THE TASK
Reproduce all of the data below without alteration; exclude every picture.

------------

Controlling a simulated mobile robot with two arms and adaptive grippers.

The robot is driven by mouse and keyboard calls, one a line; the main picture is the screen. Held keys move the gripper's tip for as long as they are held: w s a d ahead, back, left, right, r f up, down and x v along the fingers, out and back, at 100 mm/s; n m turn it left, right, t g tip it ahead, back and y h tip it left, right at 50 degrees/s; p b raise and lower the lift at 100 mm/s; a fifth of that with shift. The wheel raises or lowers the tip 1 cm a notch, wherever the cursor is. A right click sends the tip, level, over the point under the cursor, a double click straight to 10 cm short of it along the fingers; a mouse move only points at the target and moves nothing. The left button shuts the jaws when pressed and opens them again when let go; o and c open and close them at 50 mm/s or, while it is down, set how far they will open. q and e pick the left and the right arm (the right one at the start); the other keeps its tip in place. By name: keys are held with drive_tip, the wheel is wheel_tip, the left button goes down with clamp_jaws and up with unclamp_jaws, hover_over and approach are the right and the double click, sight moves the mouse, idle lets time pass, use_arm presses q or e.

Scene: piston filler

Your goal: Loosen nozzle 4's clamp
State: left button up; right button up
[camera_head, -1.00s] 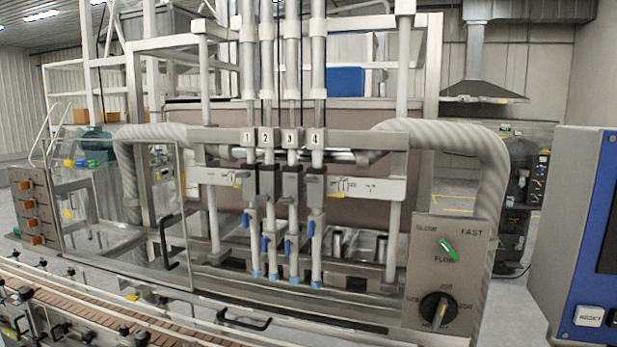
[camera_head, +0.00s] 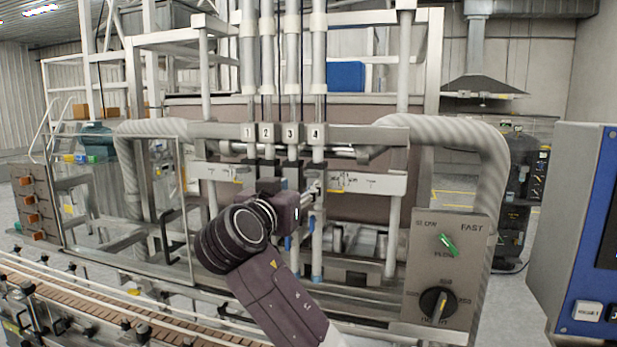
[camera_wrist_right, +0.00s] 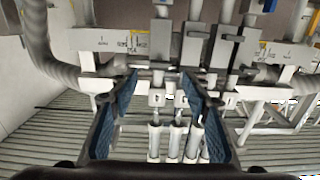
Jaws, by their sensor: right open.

------------

FULL SOLUTION
Controlling a simulated mobile robot with two arms and adaptive grippers.

The robot is driven by mouse and keyboard calls, one a line; the main picture is the screen. Held keys move the gripper's tip for as long as they are held: w s a d ahead, back, left, right, r f up, down and x v along the fingers, out and back, at 100 mm/s; n m turn it left, right, t g tip it ahead, back and y h tip it left, right at 50 degrees/s; p b raise and lower the lift at 100 mm/s; a fifth of that with shift. The wheel raises or lowers the tip 1 cm a notch, wherever the cursor is. A right click sends the tip, level, over the point under the cursor, a double click straight to 10 cm short of it along the fingers; a mouse move only points at the target and moves nothing. The left button shuts the jaws when pressed and opens them again when let go; o and c open and close them at 50 mm/s or, while it is down, set how far they will open. q and e pick the left and the right arm (the right one at the start); the other keeps its tip in place. By name: keys are held with drive_tip, the wheel is wheel_tip, the left button goes down with clamp_jaws and up with unclamp_jaws, hover_over and approach are the right and the double click, sight moves the mouse, idle lets time pass, use_arm presses q or e.

Scene: piston filler

Your goal: Loosen nozzle 4's clamp
State: left button up; right button up
[camera_head, -1.00s] 
[camera_head, +0.00s] 
[camera_wrist_right, +0.00s] 
Jaws, by their sensor: right open.

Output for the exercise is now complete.